PROBLEM TO WORK ON
Pull every line of the entries that has the word "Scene".

ROWS
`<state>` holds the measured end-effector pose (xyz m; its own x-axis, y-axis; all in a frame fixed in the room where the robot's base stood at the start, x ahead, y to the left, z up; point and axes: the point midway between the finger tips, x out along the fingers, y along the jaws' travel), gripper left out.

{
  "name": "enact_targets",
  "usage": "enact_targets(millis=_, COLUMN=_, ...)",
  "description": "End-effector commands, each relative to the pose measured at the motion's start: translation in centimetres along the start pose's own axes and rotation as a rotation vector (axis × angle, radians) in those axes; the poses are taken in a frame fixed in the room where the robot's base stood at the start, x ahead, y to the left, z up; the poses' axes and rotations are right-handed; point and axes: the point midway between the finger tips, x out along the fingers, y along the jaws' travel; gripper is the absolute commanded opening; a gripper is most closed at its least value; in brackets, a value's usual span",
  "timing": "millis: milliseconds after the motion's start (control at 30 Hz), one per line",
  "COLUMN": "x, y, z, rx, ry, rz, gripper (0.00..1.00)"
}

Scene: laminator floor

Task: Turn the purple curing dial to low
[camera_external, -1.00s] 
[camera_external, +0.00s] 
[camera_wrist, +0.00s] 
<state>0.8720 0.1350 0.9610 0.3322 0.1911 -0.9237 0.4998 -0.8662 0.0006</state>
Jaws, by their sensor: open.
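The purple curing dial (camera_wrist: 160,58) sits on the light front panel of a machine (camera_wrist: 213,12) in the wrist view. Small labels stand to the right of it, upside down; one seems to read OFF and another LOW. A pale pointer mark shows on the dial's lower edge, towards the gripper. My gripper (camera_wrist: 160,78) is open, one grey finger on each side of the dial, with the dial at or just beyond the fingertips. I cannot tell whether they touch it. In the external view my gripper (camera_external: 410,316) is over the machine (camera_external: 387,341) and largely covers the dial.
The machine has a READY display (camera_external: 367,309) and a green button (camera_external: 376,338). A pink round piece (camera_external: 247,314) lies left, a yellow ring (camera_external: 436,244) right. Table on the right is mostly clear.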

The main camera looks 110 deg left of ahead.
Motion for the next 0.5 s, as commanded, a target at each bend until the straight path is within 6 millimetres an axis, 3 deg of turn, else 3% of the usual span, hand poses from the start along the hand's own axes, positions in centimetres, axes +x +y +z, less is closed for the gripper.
...
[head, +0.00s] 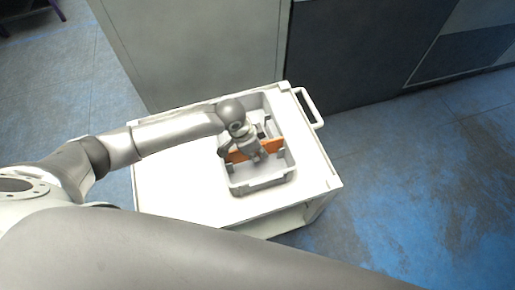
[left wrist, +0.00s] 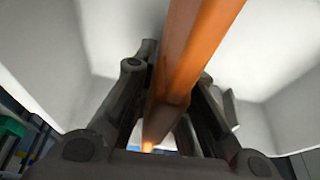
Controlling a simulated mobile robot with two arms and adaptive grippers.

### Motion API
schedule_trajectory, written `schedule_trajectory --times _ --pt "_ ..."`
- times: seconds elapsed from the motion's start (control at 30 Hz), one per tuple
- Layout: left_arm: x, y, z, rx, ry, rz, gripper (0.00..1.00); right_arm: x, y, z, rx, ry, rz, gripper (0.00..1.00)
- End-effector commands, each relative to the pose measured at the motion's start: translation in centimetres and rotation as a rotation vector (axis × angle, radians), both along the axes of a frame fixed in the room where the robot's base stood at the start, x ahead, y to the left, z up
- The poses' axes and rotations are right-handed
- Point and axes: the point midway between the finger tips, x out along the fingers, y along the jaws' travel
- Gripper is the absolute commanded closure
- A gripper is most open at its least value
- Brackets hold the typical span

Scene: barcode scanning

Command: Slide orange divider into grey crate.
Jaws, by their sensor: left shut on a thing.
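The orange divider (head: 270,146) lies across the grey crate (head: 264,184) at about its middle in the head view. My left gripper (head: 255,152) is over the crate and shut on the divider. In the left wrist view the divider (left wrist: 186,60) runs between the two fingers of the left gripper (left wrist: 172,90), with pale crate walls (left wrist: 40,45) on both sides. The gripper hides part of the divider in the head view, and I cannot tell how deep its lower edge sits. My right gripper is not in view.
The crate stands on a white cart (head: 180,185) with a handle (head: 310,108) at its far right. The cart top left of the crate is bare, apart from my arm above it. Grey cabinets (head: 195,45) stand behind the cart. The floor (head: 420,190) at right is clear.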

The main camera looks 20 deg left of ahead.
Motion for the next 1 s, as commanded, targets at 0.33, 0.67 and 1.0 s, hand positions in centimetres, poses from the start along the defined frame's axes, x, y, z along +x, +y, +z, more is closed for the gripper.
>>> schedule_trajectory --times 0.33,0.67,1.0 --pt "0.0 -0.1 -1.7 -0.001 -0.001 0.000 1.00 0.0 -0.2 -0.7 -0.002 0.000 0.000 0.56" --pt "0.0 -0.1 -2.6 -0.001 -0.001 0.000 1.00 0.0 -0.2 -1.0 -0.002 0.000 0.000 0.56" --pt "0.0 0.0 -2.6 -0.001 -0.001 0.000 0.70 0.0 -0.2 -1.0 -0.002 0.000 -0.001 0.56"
==
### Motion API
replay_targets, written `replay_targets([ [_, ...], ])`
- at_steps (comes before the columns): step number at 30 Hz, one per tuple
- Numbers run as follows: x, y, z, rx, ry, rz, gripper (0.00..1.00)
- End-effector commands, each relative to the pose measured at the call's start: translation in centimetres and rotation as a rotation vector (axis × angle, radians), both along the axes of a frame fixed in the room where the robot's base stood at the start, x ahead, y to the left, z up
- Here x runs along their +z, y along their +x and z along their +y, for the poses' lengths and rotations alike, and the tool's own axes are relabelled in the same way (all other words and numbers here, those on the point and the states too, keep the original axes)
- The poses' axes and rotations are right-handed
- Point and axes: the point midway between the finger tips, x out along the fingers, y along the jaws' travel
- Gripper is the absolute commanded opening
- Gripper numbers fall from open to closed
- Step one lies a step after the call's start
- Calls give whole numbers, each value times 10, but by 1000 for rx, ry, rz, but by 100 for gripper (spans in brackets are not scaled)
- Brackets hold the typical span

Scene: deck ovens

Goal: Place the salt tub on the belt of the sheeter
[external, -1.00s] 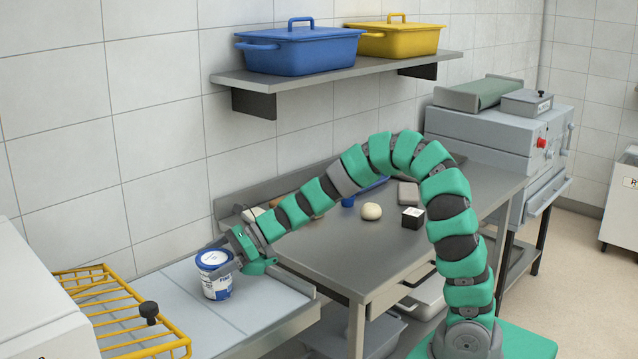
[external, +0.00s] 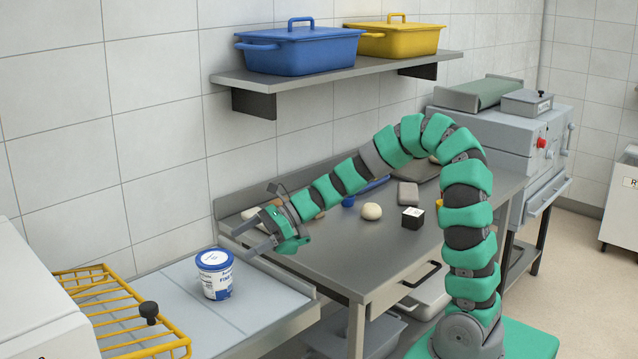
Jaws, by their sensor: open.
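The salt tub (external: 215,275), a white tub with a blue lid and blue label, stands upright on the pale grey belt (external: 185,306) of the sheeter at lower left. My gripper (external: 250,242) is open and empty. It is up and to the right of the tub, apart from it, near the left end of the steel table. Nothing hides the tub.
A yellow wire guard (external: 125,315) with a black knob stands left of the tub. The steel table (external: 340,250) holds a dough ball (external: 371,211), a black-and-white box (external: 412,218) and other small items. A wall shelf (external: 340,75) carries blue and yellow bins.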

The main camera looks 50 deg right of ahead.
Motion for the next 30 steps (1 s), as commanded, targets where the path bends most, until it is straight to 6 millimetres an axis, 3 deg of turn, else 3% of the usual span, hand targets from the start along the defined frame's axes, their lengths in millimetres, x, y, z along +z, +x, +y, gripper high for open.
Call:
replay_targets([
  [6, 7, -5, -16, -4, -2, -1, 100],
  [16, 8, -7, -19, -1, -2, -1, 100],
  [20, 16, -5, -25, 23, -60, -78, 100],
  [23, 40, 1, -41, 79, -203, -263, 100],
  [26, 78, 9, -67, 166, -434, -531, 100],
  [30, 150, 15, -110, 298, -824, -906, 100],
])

EXERCISE SOLUTION
Scene: laminator floor
Scene: barcode scanning
Scene: deck ovens

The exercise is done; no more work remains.